Aim of the exercise - Records follow. Copy every line with "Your".

Data rows -
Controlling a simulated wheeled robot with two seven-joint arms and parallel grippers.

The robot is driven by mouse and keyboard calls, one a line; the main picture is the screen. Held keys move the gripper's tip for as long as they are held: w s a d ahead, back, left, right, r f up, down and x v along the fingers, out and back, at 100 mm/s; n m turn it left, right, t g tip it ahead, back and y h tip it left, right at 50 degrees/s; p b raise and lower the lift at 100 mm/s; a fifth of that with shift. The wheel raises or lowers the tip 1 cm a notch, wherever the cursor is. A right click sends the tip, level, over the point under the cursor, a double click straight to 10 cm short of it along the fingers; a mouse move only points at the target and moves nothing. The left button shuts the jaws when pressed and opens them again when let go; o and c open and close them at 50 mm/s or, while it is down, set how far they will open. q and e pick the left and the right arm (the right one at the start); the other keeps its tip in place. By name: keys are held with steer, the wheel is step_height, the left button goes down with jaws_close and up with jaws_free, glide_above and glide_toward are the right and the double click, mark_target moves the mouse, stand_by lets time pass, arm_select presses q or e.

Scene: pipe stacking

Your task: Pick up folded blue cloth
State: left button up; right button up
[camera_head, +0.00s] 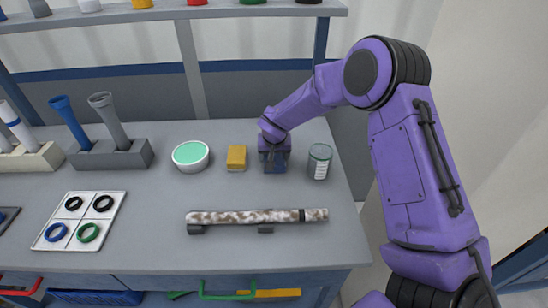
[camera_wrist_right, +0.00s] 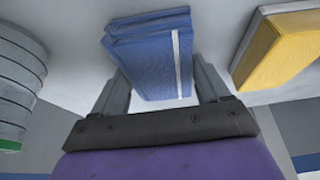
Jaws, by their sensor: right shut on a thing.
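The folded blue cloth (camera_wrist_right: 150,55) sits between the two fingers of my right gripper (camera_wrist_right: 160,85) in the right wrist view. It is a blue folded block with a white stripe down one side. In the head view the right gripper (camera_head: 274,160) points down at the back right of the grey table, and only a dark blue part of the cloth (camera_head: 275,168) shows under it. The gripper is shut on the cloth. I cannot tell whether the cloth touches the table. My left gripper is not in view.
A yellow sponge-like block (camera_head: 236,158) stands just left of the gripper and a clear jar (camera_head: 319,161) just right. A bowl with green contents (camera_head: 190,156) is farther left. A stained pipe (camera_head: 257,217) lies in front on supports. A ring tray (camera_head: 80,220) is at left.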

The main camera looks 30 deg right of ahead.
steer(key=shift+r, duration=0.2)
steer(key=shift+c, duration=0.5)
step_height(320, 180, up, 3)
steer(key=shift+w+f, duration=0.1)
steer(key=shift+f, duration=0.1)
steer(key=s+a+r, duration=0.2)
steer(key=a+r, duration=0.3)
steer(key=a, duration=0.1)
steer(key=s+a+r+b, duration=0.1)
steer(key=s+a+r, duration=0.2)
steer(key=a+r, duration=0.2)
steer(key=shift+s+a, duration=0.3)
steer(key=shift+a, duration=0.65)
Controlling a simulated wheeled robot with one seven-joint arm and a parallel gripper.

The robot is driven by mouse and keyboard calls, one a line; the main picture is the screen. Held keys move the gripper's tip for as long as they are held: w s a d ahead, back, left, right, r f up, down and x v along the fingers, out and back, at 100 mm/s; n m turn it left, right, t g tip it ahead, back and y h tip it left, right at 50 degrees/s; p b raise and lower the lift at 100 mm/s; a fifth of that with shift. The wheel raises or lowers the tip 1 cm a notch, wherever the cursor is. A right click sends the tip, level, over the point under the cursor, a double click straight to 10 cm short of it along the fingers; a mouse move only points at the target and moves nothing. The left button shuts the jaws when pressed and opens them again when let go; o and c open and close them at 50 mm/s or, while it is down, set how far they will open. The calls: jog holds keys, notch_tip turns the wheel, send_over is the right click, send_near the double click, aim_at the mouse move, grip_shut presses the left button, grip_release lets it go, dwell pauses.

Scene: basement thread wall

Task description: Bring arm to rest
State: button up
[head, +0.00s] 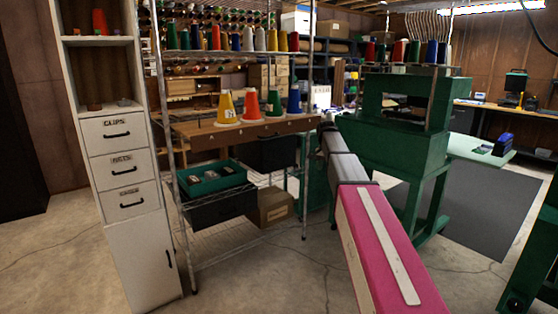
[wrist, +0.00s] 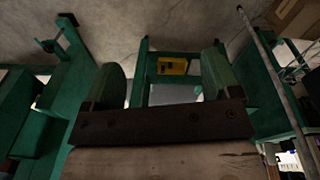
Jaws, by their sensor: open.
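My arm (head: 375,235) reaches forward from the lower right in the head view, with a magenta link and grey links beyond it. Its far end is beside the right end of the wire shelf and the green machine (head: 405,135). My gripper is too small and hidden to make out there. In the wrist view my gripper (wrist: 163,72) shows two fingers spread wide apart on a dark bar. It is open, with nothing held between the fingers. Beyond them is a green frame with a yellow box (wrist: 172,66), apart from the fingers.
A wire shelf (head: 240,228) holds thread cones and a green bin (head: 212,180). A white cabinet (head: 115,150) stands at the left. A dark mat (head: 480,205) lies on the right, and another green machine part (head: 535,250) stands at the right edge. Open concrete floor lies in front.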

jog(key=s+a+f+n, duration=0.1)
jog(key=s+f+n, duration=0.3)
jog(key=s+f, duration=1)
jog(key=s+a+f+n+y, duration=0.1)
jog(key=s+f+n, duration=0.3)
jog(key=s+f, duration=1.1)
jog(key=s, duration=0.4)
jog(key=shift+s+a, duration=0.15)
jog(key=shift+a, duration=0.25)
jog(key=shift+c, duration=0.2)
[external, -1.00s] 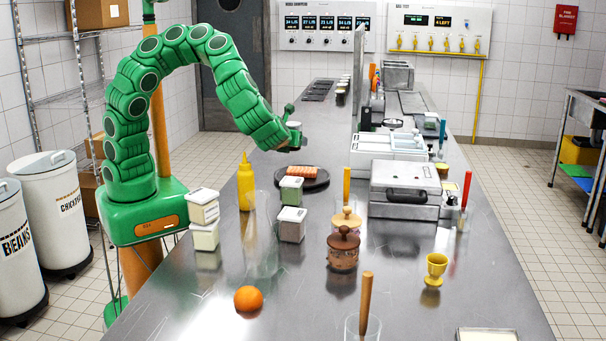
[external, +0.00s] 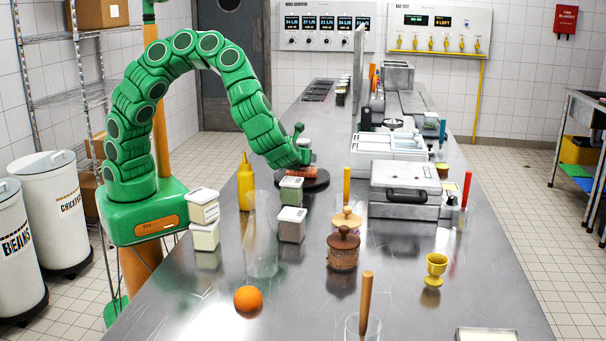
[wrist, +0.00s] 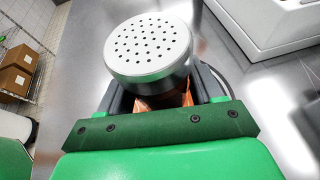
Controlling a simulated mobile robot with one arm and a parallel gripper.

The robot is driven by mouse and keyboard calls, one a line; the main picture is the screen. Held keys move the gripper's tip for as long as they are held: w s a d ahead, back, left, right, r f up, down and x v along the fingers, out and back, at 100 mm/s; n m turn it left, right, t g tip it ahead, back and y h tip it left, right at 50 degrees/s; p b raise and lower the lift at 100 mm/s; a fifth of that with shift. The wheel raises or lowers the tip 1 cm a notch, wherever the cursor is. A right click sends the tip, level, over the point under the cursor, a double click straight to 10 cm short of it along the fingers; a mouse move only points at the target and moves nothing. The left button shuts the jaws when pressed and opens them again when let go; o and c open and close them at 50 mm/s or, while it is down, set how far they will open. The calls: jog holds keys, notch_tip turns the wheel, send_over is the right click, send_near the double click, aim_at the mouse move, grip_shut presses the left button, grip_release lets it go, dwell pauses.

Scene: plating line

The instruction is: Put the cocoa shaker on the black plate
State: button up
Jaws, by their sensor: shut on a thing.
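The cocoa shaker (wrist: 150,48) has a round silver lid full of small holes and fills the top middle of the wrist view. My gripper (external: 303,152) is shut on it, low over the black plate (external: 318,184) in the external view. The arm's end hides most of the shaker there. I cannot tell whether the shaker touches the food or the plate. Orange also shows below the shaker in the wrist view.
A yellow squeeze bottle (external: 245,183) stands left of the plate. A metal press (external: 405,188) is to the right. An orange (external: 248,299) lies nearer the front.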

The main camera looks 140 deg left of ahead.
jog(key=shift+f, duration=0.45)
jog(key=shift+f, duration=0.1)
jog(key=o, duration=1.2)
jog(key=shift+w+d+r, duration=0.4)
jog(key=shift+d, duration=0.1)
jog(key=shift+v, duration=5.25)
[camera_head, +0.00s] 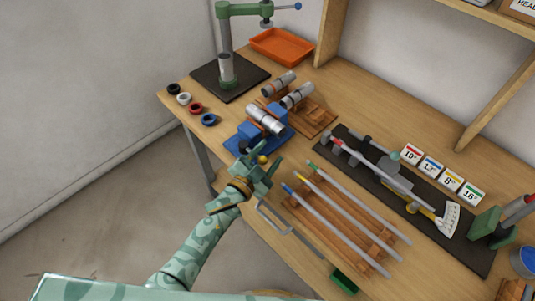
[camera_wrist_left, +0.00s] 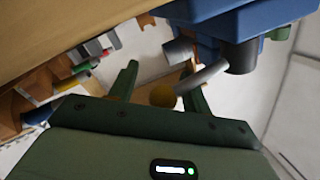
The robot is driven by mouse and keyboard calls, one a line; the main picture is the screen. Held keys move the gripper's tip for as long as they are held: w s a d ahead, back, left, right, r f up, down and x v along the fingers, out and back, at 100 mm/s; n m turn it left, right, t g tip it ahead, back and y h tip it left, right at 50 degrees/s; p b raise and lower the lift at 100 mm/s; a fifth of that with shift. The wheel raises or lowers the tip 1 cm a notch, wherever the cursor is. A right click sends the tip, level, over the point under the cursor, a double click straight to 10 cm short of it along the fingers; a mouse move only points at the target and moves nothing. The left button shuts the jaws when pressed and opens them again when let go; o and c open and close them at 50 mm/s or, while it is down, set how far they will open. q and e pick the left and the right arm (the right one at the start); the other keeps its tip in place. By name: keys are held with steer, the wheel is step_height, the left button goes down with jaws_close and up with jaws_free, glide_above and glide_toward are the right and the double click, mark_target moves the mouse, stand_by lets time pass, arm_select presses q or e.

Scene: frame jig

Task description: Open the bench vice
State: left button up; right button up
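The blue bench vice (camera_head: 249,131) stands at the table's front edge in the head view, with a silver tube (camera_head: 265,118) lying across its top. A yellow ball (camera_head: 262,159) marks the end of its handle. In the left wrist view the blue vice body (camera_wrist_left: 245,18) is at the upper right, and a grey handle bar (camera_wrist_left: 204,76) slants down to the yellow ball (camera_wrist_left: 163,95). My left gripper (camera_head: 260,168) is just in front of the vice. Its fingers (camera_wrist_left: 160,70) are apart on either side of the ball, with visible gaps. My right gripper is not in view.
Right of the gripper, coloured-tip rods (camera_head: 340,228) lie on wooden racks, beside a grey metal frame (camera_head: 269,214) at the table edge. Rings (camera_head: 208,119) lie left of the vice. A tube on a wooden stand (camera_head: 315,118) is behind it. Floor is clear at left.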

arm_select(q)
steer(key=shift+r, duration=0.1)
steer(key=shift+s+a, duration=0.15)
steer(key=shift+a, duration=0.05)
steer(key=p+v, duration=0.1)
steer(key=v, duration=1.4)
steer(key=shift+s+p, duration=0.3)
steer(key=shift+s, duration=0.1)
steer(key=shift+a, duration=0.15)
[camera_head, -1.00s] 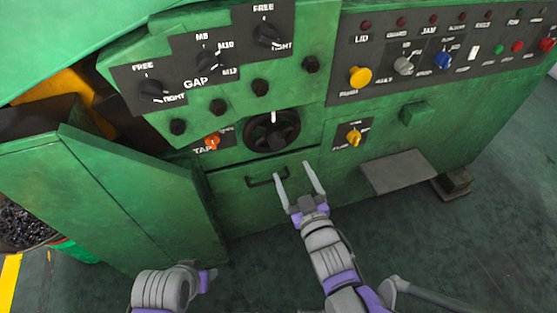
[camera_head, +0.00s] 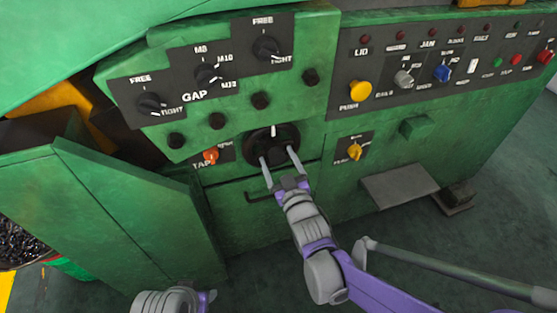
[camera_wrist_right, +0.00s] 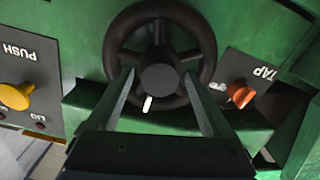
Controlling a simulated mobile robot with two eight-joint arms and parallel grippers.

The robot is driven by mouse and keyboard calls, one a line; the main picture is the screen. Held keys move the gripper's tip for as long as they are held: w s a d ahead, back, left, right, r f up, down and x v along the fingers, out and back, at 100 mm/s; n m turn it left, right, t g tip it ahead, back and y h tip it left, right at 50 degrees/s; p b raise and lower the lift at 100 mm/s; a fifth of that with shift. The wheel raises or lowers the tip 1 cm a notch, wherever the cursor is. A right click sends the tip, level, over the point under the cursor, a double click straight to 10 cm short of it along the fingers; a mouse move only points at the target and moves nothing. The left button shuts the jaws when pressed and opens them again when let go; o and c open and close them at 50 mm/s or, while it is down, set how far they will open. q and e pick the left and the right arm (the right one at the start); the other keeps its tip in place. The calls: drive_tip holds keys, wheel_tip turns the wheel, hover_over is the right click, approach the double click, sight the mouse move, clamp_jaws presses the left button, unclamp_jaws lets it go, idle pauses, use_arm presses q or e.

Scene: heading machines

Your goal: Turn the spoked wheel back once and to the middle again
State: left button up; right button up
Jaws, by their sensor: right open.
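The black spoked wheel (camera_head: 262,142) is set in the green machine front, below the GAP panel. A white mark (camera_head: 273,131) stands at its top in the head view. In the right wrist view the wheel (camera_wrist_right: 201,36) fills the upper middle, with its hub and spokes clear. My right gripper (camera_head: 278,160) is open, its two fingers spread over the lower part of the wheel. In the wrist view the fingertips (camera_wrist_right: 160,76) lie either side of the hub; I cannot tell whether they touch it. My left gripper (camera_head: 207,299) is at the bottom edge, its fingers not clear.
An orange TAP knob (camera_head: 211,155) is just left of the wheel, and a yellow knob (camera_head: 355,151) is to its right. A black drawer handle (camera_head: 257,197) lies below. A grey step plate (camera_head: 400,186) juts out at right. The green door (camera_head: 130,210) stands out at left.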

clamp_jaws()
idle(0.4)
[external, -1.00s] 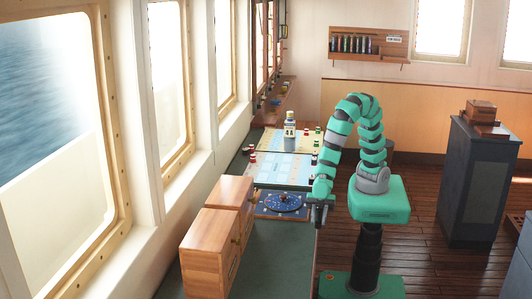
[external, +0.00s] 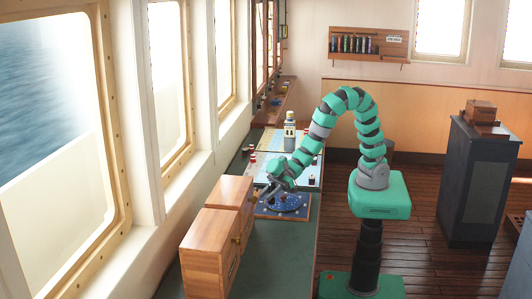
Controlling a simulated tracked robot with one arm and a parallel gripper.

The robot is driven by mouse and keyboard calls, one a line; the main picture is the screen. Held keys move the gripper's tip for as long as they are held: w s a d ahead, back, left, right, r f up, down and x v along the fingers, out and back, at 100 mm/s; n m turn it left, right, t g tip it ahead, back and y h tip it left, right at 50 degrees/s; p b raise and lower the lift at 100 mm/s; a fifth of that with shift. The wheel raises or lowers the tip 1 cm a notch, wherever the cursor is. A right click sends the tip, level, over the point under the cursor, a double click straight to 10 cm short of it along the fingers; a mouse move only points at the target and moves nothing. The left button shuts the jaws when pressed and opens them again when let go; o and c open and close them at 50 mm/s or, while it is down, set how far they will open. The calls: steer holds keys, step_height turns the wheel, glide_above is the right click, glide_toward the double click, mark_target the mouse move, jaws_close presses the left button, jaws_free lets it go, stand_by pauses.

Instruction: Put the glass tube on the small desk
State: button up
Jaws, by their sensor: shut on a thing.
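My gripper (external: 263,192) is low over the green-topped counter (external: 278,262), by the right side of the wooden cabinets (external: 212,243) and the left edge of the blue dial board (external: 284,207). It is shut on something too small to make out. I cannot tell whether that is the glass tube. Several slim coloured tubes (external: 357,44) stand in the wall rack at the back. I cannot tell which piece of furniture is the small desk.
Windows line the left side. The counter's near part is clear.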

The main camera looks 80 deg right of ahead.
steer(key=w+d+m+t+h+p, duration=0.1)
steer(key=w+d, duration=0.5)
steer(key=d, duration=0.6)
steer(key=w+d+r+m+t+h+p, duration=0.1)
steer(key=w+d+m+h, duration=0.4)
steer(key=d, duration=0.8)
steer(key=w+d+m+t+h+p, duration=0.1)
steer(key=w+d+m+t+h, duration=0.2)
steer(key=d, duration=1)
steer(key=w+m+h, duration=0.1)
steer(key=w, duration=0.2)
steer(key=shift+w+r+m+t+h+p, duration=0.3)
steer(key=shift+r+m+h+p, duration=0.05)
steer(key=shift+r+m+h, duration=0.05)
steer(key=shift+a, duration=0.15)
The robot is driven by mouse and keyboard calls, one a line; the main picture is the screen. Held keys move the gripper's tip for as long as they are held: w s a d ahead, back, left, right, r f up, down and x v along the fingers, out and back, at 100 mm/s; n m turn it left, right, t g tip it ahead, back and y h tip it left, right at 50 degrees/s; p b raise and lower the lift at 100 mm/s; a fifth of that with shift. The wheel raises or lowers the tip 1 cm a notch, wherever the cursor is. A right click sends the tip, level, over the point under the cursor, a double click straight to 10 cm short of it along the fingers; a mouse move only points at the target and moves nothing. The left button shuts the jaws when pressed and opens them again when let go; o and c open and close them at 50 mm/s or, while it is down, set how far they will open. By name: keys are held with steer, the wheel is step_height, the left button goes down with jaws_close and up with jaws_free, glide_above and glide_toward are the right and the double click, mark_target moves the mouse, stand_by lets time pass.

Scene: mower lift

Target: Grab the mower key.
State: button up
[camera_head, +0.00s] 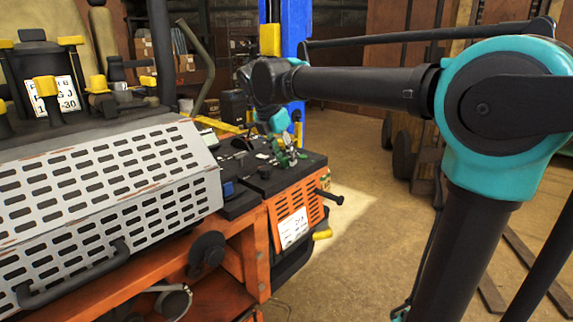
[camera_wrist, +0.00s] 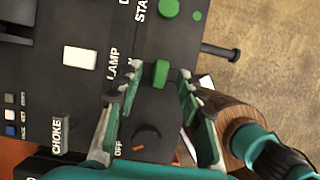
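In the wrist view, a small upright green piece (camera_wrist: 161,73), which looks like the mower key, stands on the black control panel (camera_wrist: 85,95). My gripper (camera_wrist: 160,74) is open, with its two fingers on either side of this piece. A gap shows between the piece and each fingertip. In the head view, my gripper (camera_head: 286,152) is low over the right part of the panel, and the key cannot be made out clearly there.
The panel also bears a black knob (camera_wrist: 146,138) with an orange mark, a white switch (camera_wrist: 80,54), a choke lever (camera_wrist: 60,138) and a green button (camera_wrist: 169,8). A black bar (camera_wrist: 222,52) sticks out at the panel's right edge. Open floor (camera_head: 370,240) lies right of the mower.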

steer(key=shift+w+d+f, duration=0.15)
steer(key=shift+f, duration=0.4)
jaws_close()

Task output -
Your task: Pick up folded blue cloth
Your goal: Turn the spoked wheel back once and to the middle again

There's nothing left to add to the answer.